La comunicazione esterna

Si intende come comunicazione esterna quel tipo di comunicazione che l’impresa adotta verso il suo pubblico attraverso azioni di comunicazione di massa. Essa contribuisce a costruire la percezione della qualità del servizio e costituisce un canale permanente di ascolto e verifica del livello di soddisfazione del cliente/utente, tale da consentire all’organizzazione di adeguare di volta in volta il servizio offerto. Nel marketing esistono tre strategie di comunicazione esterna che l’impresa può utilizzare:

  • Push: Vengono predisposte le condizioni affinché siano gli intermediari a suggerire il prodotto al consumatore.
  • Pull: In questo caso, è il cliente che viene spinto all’acquisto del prodotto.
  • Mista (o Twin): L’impresa investe equamente tra cliente finale e distribuzione, per la vendita del prodotto.

La comunicazione interna

La comunicazione interna è adottata dall’impresa per gestire il flusso di informazioni al suo interno. La comunicazione interna si pone come complementare e funzionale alla comunicazione esterna, dalla quale si differenzia perché veicolo principale per condividere qualsiasi tipo di messaggio, sia informativo che funzionale, da parte del pubblico interno all’ente.
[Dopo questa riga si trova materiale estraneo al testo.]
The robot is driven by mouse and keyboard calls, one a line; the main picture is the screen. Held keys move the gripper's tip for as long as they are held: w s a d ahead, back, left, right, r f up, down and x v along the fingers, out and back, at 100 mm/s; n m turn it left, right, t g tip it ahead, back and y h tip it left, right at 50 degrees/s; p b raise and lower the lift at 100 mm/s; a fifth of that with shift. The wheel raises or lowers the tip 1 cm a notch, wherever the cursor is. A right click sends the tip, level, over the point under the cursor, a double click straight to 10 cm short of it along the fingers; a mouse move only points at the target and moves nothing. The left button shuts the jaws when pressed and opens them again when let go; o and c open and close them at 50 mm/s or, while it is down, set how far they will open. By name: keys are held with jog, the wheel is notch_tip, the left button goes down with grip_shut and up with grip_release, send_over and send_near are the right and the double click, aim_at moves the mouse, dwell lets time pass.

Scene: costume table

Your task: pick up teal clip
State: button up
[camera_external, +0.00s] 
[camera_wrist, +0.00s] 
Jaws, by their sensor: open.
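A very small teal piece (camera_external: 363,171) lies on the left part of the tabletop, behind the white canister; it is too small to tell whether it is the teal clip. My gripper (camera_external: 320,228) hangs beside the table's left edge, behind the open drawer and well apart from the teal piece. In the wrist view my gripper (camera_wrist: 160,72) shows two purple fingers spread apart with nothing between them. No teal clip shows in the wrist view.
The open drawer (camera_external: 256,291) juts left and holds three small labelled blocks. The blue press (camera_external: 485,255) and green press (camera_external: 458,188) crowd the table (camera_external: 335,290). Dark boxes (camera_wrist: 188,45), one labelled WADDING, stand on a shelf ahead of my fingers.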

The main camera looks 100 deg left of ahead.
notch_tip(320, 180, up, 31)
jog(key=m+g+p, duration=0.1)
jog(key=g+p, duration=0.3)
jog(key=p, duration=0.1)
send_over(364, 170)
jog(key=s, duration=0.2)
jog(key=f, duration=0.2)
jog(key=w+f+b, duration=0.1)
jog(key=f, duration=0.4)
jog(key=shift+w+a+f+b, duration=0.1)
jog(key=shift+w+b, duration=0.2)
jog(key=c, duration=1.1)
Principalmente si distinguono 3 categorie:

  • Top-down: il flusso avviene dall’alto al basso, quindi dal board management ai dipendenti, e può riguardare comunicazioni di massa o destinate a una singola persona o a un gruppo/settore particolare;
  • Bottom-up: il flusso parte dal basso, quindi sono i dipendenti che trasmettono informazioni/richieste/reclami/report verso il top management;
  • A rete: è il tipo di flusso che il nuovo marketing cerca di impiantare nelle imprese, dove le informazioni vengono scambiate “alla pari” tra il management, la direzione e i dipendenti, rendendo il processo comunicativo molto più snello e semplice.

Le tre modalità hanno la particolarità di essere tutte bi-direzionali ma solo l’ultima riscuote una certa modernità poiché spinta ad eliminare una gerarchizzazione tra i membri di un ente e quindi inutili formalismi. L’efficacia della comunicazione interna dipende strettamente dalla qualità e quantità dei messaggi trasmessi e dal mezzo che si sceglie per veicolarli.